Basically, it's a bit like Volkswagening a test, but less evil since the test case rarely happens in real life. Arguably, if the tuning technique achieves the desired result of maximizing acceleration at any cost, then it's not cheating.

Answer 4

The answers are correct, but just to look at this from a mathematic perspective (which I think is where the confusion starts):

It indeed seems strange that starting from velocity $v_{5}>0$, the minimum time is higher, since the trajectory starting from initial condition $v_0 = 0$ will forcibly pass through $v_{5}$;
this would indicate that $v_{5}$ is a point lying on the same orbit as $v_0$, and thus should follow the same path and simply be a sub-trajectory (sub-segment) ending at the same point $v_{60}$. This follows from the principle of optimality (see below), or from a dynamics point of view by looking at the state space as a vector field: orbits (and therefore trajectories) cannot cross each other.

The explanation is that $x,v$ (where $x$ is the position, and $v$ is the velocity) does not constitute the entire state-space: to be accurate we need to augment the state-space with things like the angular velocity of the wheels (RPM), as well as discrete switches in dynamics due to gear-changes etc.
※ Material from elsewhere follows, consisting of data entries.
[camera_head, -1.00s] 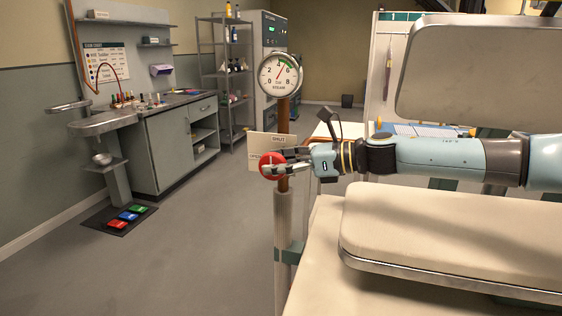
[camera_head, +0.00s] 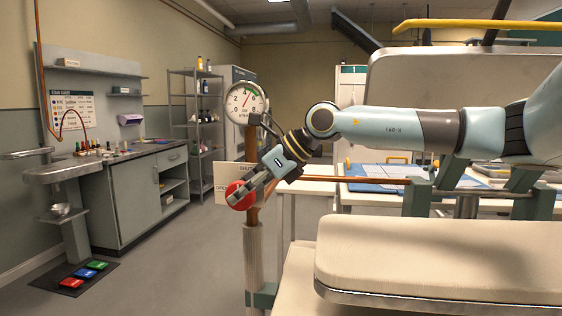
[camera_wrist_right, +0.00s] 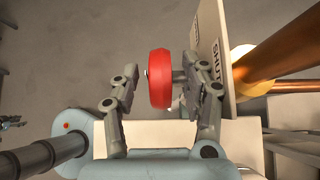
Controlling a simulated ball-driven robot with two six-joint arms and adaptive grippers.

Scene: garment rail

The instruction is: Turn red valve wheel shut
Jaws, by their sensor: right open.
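The red valve wheel (camera_head: 240,196) sits on the copper pipe, in front of a pale sign plate (camera_head: 219,187) lettered SHUT and OPEN. My right gripper (camera_head: 240,197) is at the wheel, its arm coming in from the right and slanting down. In the right wrist view the red wheel (camera_wrist_right: 160,78) stands edge-on between the two spread fingers of my right gripper (camera_wrist_right: 165,85). A gap shows on the left; the right finger is near the wheel's stem. Contact is unclear. The steam gauge (camera_head: 246,103) above has its needle right of upright.
A pressing machine with a padded board (camera_head: 425,265) fills the lower right. A copper pipe (camera_head: 350,179) runs right from the valve post. A grey cabinet (camera_head: 145,200) and sink stand left. The floor (camera_head: 165,275) between is clear.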

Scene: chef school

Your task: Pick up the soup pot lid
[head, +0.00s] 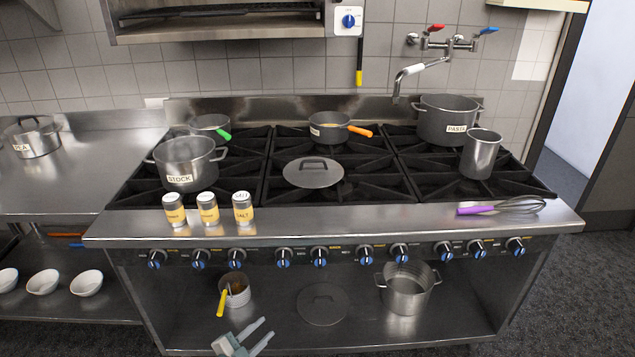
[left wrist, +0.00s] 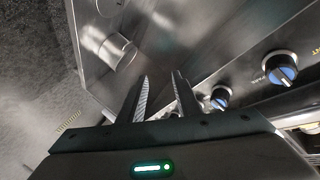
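A round grey lid with a dark loop handle (head: 313,173) lies on the middle front burner grate. A second flat round lid (head: 323,304) lies on the lower shelf under the stove. No label tells me which one belongs to the soup pot. My left gripper (head: 266,329) is at the bottom of the head view, in front of the stove and left of the lower lid. Its fingers are apart with nothing between them, as the left wrist view also shows (left wrist: 160,84). Neither lid can be made out in the left wrist view. My right gripper is not in view.
A stock pot (head: 186,163), a pasta pot (head: 447,120) and a saucepan (head: 329,128) stand on the stove. A container (head: 237,292) and a pot (head: 406,290) flank the lower lid.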

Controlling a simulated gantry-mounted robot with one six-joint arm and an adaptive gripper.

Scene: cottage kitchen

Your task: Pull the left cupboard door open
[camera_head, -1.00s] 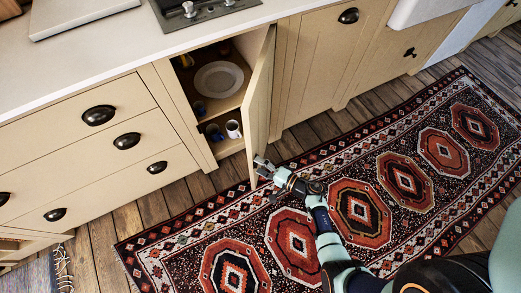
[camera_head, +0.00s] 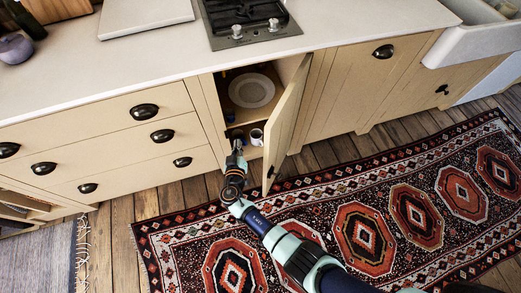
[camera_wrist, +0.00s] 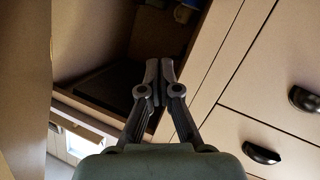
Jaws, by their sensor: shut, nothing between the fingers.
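The left cupboard door (camera_head: 286,124) is cream and stands swung outward. It is hinged at its right side. A dark handle (camera_head: 270,172) shows low on its free edge. Inside the cupboard are a white plate (camera_head: 252,90) on the shelf (camera_head: 245,113) and a white mug (camera_head: 256,137) below. My gripper (camera_head: 237,139) is at the left part of the opening, left of the door and apart from its free edge. In the wrist view my gripper (camera_wrist: 158,66) has its fingers together, with nothing between them, in front of the dark cupboard interior.
Drawers with dark cup handles (camera_head: 144,111) lie left of the opening. Another panel with a handle (camera_head: 383,51) is to the right. The worktop (camera_head: 150,62) and hob (camera_head: 245,22) are above. A patterned rug (camera_head: 350,190) covers the floor in front.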

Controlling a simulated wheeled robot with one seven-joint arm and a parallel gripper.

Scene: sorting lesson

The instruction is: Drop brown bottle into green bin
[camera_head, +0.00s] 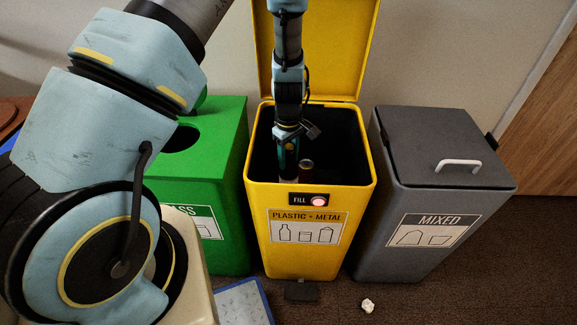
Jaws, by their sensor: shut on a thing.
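My gripper (289,161) points down inside the open yellow bin (310,245). Its fingertips are in dark shadow behind the bin's front rim. A small reddish-brown cylinder, seemingly the brown bottle (306,167), shows right against the gripper on its right side. The gripper is shut on it, though the contact itself is hidden. The lower part of the bottle is hidden too. The green bin (228,150) stands just left of the yellow bin, with a round dark hole in its top, partly covered by my arm.
The yellow bin's lid (345,45) stands raised behind it. A grey bin (425,210) marked MIXED, with a closed lid, stands to the right. A crumpled white scrap (367,305) and a blue-edged panel (243,303) lie on the floor in front.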

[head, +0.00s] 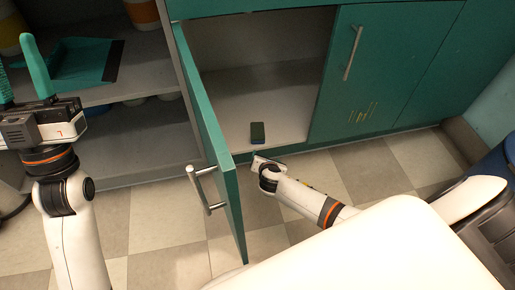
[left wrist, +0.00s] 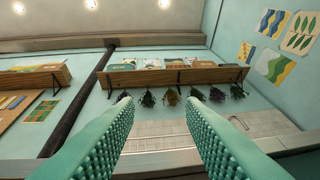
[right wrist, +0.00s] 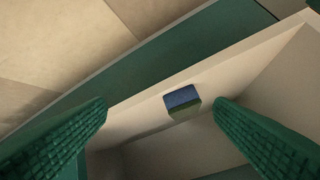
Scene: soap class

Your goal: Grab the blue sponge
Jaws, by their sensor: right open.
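The sponge (head: 257,132) lies on the cabinet floor, near its front edge, in the head view. It looks dark there. In the right wrist view the sponge (right wrist: 182,96) shows a blue face and a greenish side, and appears between the two fingertips, nearer the right-hand finger, with no contact visible. My right gripper (right wrist: 160,104) is open and empty. In the head view it is just in front of the cabinet opening, below the sponge, with its fingers mostly hidden. My left gripper (left wrist: 160,98) is open and empty, raised at the left, away from the sponge.
The cabinet door (head: 213,145) stands open to the left of my right arm, its handle facing left. A closed green door (head: 365,80) is on the right. Open shelves (head: 150,125) are at the left. The cabinet interior around the sponge is clear.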

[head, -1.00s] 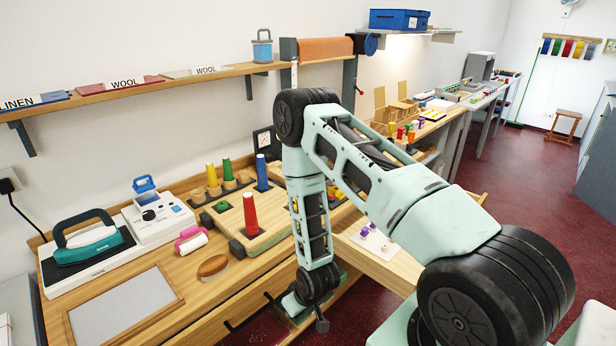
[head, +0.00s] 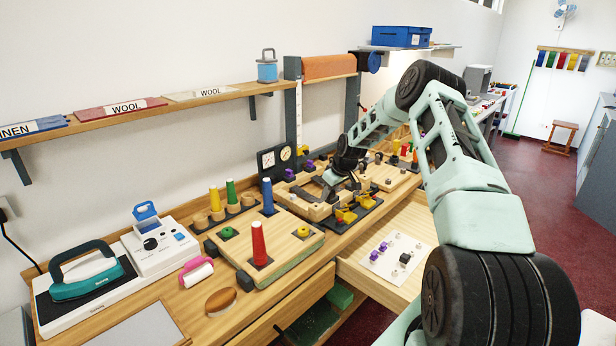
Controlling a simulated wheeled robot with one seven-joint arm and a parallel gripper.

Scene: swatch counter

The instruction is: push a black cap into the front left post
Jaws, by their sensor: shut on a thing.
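My gripper (head: 334,184) is small and dark at the end of my arm, over the wooden frame (head: 312,208) on the bench. It is shut on a small thing, taken to be a black cap, that is too hidden to make out clearly. Purple caps (head: 289,175) sit at the frame's back left. The front left post is not clear from here, and I cannot tell whether the held cap touches it. A loose black cap (head: 405,257) and purple caps (head: 382,246) are on the white card (head: 393,270) in the open drawer.
Dial gauges (head: 268,160) stand behind. The open drawer (head: 350,270) juts from the bench front.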

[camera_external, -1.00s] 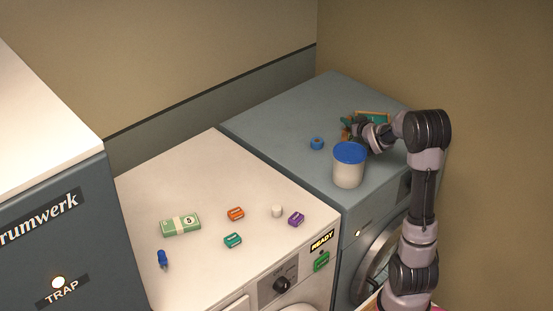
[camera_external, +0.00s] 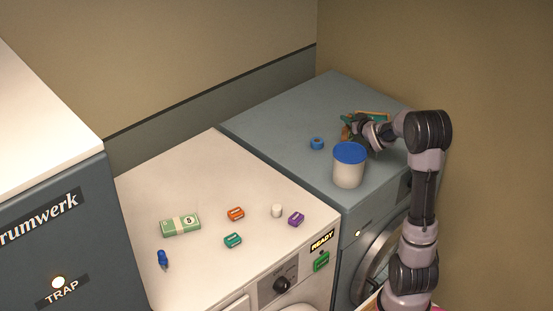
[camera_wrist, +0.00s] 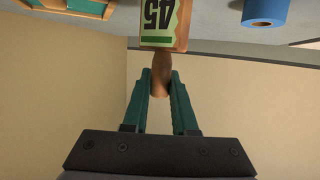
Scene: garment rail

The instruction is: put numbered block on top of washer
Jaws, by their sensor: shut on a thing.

This would allow the vector-field to change, and therefore avoid the issue of what seemed like the same point in the vector-field flowing to the same terminating condition following two different orbits.

An intuitive explanation of the optimality criterion (straight from the Bertsekas book "Dynamic Programming and Optimal Control I"):

suppose that the fastest route from Los Angeles to Boston passes through Chicago. The principle of optimality translates to the obvious fact that the Chicago to Boston portion of the route is also the fastest route for a trip that starts from Chicago and ends in Boston.

In your example, the points in state-space are equivalent to the cities in the intuitive example.